■ REQUIRED TASK ■
Omit all pictures and transcribe only the lines in the entries below that run from the line with "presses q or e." through the line with "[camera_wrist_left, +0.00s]".

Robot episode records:
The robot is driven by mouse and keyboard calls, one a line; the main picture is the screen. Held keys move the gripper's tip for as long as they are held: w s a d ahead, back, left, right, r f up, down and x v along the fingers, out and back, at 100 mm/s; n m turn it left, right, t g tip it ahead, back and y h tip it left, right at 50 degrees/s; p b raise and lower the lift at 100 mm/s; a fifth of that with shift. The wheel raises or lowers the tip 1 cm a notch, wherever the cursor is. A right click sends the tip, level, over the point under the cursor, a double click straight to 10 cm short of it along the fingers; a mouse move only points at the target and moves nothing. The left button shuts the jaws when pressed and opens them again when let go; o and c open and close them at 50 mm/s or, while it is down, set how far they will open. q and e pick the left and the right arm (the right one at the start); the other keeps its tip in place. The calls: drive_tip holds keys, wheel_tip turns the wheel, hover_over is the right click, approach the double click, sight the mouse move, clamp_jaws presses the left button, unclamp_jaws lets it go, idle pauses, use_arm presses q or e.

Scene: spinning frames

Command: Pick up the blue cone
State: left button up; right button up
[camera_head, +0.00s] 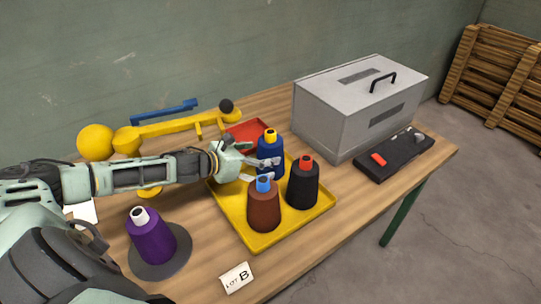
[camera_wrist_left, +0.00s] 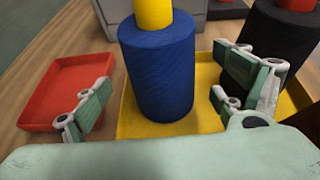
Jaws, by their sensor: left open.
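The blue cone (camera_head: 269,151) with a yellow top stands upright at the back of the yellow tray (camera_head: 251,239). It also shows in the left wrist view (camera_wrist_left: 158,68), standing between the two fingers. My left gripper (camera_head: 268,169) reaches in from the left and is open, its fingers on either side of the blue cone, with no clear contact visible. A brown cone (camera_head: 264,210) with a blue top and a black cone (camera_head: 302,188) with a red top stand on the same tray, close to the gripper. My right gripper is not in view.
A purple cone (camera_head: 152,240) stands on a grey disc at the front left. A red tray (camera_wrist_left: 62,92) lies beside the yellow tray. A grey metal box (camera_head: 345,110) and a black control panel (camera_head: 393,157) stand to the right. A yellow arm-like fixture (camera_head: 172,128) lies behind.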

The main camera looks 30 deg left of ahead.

==

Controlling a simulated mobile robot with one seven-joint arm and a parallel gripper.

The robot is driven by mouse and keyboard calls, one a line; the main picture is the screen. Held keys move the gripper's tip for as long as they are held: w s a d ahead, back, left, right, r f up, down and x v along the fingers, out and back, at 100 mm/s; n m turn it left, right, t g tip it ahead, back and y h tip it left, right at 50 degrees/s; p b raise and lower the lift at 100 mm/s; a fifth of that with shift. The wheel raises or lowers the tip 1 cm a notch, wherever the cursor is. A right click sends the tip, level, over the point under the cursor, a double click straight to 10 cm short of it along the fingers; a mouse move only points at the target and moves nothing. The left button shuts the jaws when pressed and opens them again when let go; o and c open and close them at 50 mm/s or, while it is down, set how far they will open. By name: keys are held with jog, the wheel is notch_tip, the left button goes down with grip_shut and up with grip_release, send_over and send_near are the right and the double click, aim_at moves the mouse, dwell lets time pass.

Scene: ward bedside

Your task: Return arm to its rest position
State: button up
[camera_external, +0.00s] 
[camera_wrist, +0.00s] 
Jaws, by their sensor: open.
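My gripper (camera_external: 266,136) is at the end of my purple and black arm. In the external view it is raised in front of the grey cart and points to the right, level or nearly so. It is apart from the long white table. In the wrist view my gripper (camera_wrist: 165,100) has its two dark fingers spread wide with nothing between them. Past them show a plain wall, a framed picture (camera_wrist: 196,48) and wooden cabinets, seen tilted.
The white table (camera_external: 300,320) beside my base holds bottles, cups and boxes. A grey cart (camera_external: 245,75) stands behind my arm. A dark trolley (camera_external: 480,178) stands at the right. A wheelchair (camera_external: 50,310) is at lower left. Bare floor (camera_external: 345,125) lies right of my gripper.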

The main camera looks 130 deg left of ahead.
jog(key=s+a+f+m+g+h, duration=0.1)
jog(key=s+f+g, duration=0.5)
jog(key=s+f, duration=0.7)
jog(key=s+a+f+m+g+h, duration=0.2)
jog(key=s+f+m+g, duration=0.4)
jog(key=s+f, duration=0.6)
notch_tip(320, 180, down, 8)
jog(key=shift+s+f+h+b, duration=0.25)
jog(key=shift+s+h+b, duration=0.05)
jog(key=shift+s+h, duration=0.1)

■ COMPLETED EXERCISE ■
The robot is driven by mouse and keyboard calls, one a line; the main picture is the screen. Held keys move the gripper's tip for as long as they are held: w s a d ahead, back, left, right, r f up, down and x v along the fingers, out and back, at 100 mm/s; n m turn it left, right, t g tip it ahead, back and y h tip it left, right at 50 degrees/s; p b raise and lower the lift at 100 mm/s; a fifth of that with shift. The wheel raises or lowers the tip 1 cm a notch, wherever the cursor is. A right click sends the tip, level, over the point under the cursor, a double click straight to 10 cm short of it along the fingers; a mouse move only points at the target and moves nothing. The left button shuts the jaws when pressed and opens them again when let go; o and c open and close them at 50 mm/s or, while it is down, set how far they will open. q and e pick the left and the right arm (the right one at the start); the other keeps its tip in place. The calls: drive_tip holds keys, wheel_tip turns the wheel, hover_over is the right click, approach the double click, sight the mouse move, clamp_jaws presses the left button, unclamp_jaws lets it go, idle pauses, use_arm presses q or e.

Scene: spinning frames

Command: Pick up the blue cone
State: left button up; right button up
[camera_head, +0.00s] 
[camera_wrist_left, +0.00s] 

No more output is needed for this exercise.